One chance visit with friends who had a dyslexic son was a moment of revelation for Susan. Reading their literature on the condition, Susan realised she had been dyslexic all those years, and that she hadn’t been ‘dumb’ at all. It made sense of something else too—her peculiar choreographic abilities.
‘The dyslexia is a gift,’ she says now. ‘I’m no longer ashamed of it. This is no spiritual thing, but I see visions from above. I see patterns. So, when I’m choreographing, I often see it as if I am standing above. It’s just that my brain is differently wired.’

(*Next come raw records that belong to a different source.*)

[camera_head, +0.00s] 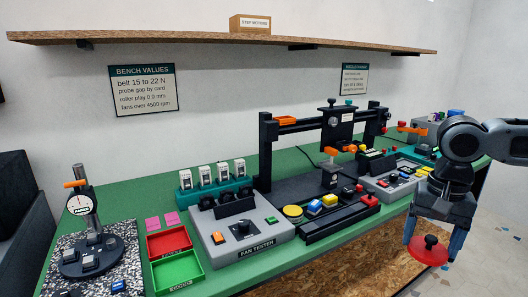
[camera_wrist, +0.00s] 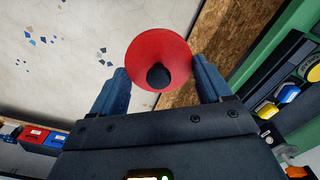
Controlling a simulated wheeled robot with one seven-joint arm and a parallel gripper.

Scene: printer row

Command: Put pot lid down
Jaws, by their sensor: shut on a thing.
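The pot lid (camera_head: 428,252) is a red, shallow cone with a dark round knob. My gripper (camera_head: 434,243) is shut on it, with a blue finger on either side. It holds the lid in the air in front of the bench's front edge, at the right of the head view. In the wrist view the red lid (camera_wrist: 158,56) sits between the fingertips of my gripper (camera_wrist: 160,82), its dark knob facing the camera. No pot can be made out in either view.
The green bench (camera_head: 290,158) carries a fan tester (camera_head: 240,238), a black gantry frame (camera_head: 264,150), a red tray (camera_head: 168,243) and a green tray (camera_head: 177,270). A shelf (camera_head: 180,36) runs above. Speckled floor (camera_head: 470,255) lies open beyond the bench's right end.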

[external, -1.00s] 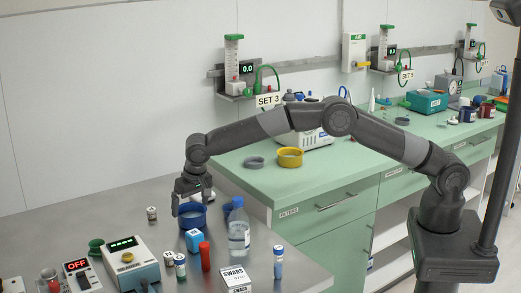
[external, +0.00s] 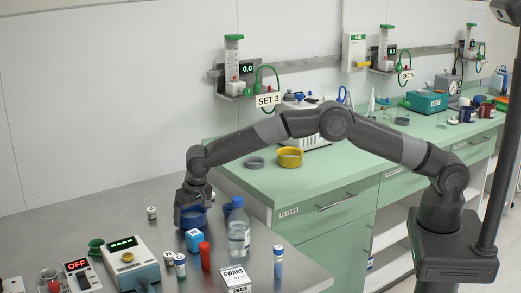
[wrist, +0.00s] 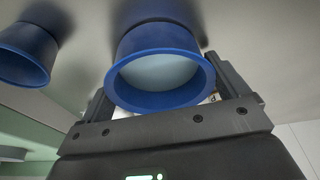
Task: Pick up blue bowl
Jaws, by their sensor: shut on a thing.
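The blue bowl (external: 196,221) is on the steel table in the external view, at my gripper (external: 191,212). My gripper has come down over the bowl and hides much of it. In the wrist view the blue bowl (wrist: 159,101) sits between the two fingers of my gripper (wrist: 157,72), one on each side. Its rim faces the camera and its inside looks pale. The gripper is shut on it. I cannot tell whether the bowl still touches the table.
A second blue vessel (wrist: 24,55) stands close by in the wrist view. The table's back left is mostly clear.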

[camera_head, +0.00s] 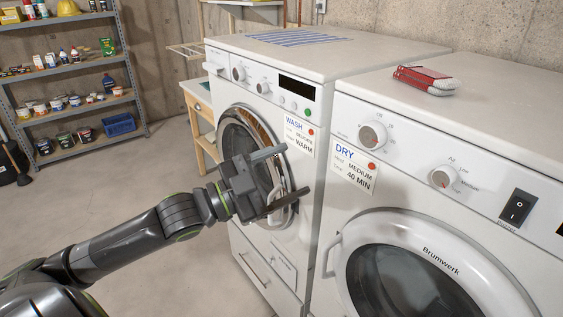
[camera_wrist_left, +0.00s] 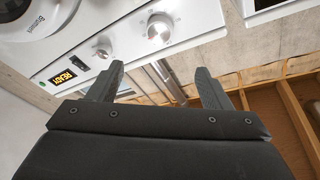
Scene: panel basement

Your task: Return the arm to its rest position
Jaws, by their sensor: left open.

Susan is almost 71, and says that she can’t keep working at her current pace forever. It’s hard to believe though. She is heavily involved in ‘creative ageing’, initiatives that promote creativity among seniors. Susan’s forte is, of course, dance, and she runs her Seniors DANCE classes weekly at St Luke’s Church in Mt Albert, and a friend, Sue MacRae, holds classes in Remuera and New Lynn.
Creative ageing is a huge area of opportunity for dancers and all artists, she says, to be employed working with seniors, whether healthy or disabled. She’s hoping that other dancers join her so that she can pass on the mantle to younger artists.
‘We don’t tell older people to aspire,’ Susan says. ‘That’s something we tend to tell the younger people. But there’s a whole world out there of seniors, and we need to tell them as well—aspire to be.’